-- START OF Supplied records --

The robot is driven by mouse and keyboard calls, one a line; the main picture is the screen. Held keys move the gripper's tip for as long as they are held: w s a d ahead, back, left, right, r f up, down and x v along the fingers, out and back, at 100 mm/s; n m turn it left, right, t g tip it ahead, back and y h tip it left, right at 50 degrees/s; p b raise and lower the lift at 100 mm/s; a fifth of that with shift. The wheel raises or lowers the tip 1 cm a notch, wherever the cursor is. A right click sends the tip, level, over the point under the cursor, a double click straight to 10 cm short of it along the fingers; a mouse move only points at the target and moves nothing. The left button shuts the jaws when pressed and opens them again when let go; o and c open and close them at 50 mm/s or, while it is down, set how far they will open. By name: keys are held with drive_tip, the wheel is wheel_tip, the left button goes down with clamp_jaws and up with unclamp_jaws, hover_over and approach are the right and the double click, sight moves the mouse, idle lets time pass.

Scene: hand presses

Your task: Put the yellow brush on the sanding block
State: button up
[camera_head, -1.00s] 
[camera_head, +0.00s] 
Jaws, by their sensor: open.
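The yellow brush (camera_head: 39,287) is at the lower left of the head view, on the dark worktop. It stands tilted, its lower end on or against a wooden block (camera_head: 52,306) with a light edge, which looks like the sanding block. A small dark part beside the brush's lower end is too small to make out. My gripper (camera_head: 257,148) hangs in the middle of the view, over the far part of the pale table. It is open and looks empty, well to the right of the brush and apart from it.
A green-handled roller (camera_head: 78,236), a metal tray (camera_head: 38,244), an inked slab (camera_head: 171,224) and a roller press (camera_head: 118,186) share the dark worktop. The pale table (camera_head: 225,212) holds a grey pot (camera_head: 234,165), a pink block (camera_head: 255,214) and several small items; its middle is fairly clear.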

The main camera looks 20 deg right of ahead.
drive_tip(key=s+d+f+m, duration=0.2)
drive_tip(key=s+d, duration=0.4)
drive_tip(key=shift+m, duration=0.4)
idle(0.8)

-- END OF Supplied records --
-- START OF Supplied records --

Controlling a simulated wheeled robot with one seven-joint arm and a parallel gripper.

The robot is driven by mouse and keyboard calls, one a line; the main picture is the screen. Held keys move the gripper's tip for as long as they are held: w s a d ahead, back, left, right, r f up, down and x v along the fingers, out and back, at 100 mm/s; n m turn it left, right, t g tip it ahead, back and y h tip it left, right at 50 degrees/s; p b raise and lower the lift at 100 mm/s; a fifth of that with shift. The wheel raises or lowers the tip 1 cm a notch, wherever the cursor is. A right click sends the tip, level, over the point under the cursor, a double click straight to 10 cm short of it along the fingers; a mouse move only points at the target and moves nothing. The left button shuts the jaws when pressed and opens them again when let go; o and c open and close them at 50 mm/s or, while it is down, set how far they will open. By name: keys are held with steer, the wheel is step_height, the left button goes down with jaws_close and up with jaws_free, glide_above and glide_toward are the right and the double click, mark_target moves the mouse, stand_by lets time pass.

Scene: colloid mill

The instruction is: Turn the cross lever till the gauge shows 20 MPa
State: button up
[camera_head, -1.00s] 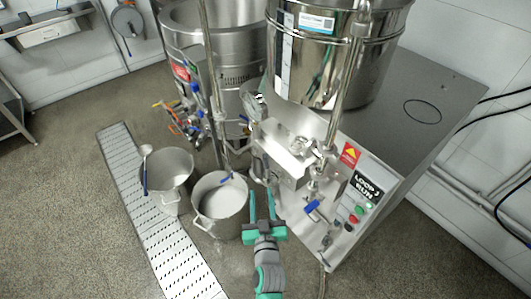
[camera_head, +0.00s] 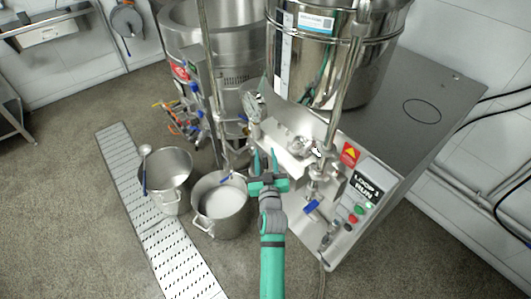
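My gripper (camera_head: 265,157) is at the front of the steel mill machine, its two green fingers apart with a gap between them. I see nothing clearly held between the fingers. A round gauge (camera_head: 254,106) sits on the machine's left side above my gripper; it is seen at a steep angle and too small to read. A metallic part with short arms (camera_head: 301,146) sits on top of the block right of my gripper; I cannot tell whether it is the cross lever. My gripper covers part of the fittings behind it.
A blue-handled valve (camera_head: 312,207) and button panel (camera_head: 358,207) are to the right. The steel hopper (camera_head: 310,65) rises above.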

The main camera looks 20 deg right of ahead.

-- END OF Supplied records --

What the task asks: Take each line of the material that contains the word "pass" and list it.

Response to the task:
The robot is driven by mouse and keyboard calls, one a line; the main picture is the screen. Held keys move the gripper's tip for as long as they are held: w s a d ahead, back, left, right, r f up, down and x v along the fingers, out and back, at 100 mm/s; n m turn it left, right, t g tip it ahead, back and y h tip it left, right at 50 degrees/s; p b raise and lower the lift at 100 mm/s; a fifth of that with shift. The wheel raises or lowers the tip 1 cm a notch, wherever the cursor is. A right click sends the tip, level, over the point under the cursor, a double click straight to 10 cm short of it along the fingers; a mouse move only points at the target and moves nothing. The left button shuts the jaws when pressed and opens them again when let go; o and c open and close them at 50 mm/s or, while it is down, set how far they will open. By name: keys are held with drive_tip, the wheel is wheel_tip, the left button goes down with clamp_jaws and up with unclamp_jaws, hover_over and approach are the right and the double click, sight moves the mouse, idle lets time pass.
The robot is driven by mouse and keyboard calls, one a line; the main picture is the screen. Held keys move the gripper's tip for as long as they are held: w s a d ahead, back, left, right, r f up, down and x v along the fingers, out and back, at 100 mm/s; n m turn it left, right, t g tip it ahead, back and y h tip it left, right at 50 degrees/s; p b raise and lower the lift at 100 mm/s; a fifth of that with shift. The wheel raises or lowers the tip 1 cm a notch, wherever the cursor is. A right click sends the tip, level, over the point under the cursor, a double click straight to 10 cm short of it along the fingers; a mouse move only points at the target and moves nothing. The left button shuts the jaws when pressed and opens them again when let go; o and c open and close them at 50 mm/s or, while it is down, set how far they will open. By name: keys are held with steer, the wheel is step_height, the left button goes down with jaws_close and up with jaws_free, glide_above and glide_toward are the right and the double click, mark_target moves the mouse, stand_by lets time pass.

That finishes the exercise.